Copy each line below in which the string "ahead" occurs.
----- Supplied data -----
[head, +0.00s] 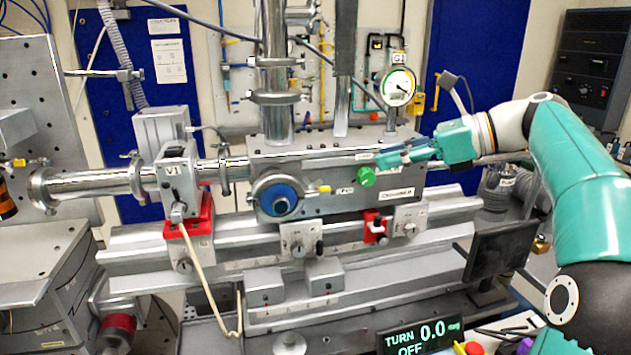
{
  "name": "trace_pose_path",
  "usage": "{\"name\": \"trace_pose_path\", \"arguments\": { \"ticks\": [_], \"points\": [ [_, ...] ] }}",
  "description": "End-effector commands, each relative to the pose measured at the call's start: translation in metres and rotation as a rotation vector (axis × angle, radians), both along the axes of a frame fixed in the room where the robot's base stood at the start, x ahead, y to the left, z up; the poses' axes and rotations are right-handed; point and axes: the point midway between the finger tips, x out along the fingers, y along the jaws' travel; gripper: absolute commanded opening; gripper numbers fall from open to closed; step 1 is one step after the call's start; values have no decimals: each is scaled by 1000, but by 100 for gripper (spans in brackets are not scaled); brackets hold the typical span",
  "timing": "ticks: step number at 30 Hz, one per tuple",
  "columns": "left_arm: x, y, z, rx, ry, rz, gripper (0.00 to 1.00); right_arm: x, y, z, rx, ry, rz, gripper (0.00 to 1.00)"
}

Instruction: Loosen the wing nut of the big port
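The big port (278,199) is a round flange with a blue centre and a metal clamp ring on the front of the long metal chamber (335,203). A small yellow piece (323,188) sticks out at the right of its clamp and looks like the wing nut; its detail is too small to read. My right gripper (384,160) comes in from the right and points left. Its tips are close to a green knob (365,177), to the right of the port and apart from it. I cannot tell whether its fingers are parted or touch the knob. My left gripper is out of view.
A round gauge (397,87) stands on the chamber behind my right gripper. Valve V1 (175,172) is left of the port. A rail (350,247) with knobs runs below. A display (428,337) reads "TURN 0.0" and "OFF". The space in front of the port is clear.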

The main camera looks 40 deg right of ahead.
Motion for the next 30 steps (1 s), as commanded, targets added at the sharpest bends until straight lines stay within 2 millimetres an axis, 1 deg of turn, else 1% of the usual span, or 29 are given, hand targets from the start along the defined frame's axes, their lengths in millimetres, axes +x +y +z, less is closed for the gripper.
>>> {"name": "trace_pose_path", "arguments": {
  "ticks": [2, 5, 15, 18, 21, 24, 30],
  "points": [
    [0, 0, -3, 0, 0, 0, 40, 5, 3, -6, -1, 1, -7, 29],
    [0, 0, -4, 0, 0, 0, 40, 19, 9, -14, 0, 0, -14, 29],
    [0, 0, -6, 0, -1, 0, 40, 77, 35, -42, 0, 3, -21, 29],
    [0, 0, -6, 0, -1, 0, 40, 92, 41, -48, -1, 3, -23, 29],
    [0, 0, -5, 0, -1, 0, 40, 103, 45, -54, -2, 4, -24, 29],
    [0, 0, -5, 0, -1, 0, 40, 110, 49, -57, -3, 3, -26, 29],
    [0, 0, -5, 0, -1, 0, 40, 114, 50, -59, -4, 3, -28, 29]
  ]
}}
-----
[Solution to this exercise]
  "description": "End-effector commands, each relative to the pose measured at the call's start: translation in metres and rotation as a rotation vector (axis × angle, radians), both along the axes of a frame fixed in the room where the robot's base stood at the start, x ahead, y to the left, z up; the poses' axes and rotations are right-handed; point and axes: the point midway between the finger tips, x out along the fingers, y along the jaws' travel; gripper: absolute commanded opening; gripper numbers fall from open to closed; step 1 is one step after the call's start; values have no decimals: each is scaled by 1000, but by 100 for gripper (spans in brackets are not scaled); brackets hold the typical span",
The main camera looks 40 deg right of ahead.

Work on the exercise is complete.